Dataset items
▬▬▬

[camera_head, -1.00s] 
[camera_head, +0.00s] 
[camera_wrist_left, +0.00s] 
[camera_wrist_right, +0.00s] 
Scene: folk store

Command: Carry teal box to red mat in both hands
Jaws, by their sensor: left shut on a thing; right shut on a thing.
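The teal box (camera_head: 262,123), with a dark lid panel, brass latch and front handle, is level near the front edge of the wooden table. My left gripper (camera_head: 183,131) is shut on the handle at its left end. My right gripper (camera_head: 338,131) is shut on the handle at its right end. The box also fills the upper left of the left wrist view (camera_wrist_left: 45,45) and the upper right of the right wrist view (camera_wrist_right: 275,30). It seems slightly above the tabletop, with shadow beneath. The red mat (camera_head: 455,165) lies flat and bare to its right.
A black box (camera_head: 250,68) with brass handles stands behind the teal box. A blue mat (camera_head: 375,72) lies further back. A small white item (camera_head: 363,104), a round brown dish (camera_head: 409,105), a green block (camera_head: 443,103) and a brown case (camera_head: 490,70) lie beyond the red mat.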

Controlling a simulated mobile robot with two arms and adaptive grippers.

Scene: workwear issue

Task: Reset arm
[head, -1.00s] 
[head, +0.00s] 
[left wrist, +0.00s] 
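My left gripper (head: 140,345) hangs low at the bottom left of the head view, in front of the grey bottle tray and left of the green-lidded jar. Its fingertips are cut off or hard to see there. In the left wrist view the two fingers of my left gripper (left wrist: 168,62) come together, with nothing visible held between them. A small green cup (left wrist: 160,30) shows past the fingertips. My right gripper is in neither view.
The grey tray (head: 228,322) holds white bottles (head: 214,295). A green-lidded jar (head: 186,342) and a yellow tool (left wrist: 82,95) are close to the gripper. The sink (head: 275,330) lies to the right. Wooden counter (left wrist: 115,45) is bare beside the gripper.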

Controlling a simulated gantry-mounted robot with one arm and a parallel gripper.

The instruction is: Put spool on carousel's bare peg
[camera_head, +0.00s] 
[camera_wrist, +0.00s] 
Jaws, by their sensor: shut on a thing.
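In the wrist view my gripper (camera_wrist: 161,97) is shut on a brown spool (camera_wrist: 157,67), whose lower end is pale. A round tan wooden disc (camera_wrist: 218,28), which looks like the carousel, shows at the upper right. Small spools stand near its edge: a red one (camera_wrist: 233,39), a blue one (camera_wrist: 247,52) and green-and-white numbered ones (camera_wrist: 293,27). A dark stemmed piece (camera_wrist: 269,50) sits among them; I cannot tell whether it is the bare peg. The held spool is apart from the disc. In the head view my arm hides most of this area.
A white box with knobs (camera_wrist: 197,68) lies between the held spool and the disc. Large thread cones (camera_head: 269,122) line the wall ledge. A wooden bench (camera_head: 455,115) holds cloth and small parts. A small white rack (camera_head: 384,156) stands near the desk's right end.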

▬▬▬

# WRITTEN EXERCISE
Give again, word for word, the lines of the listing, starting at its first line and ending with the line containing "[head, +0.00s]".

# CORRECT RESPONSE
[camera_head, -1.00s] 
[camera_head, +0.00s] 
[camera_wrist_left, +0.00s] 
[camera_wrist_right, +0.00s] 
Scene: folk store

Command: Carry teal box to red mat in both hands
Jaws, by their sensor: left shut on a thing; right shut on a thing.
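The teal box (camera_head: 262,123), with a dark lid panel, brass latch and front handle, is level near the front edge of the wooden table. My left gripper (camera_head: 183,131) is shut on the handle at its left end. My right gripper (camera_head: 338,131) is shut on the handle at its right end. The box also fills the upper left of the left wrist view (camera_wrist_left: 45,45) and the upper right of the right wrist view (camera_wrist_right: 275,30). It seems slightly above the tabletop, with shadow beneath. The red mat (camera_head: 455,165) lies flat and bare to its right.
A black box (camera_head: 250,68) with brass handles stands behind the teal box. A blue mat (camera_head: 375,72) lies further back. A small white item (camera_head: 363,104), a round brown dish (camera_head: 409,105), a green block (camera_head: 443,103) and a brown case (camera_head: 490,70) lie beyond the red mat.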

Controlling a simulated mobile robot with two arms and adaptive grippers.

Scene: workwear issue

Task: Reset arm
[head, -1.00s] 
[head, +0.00s] 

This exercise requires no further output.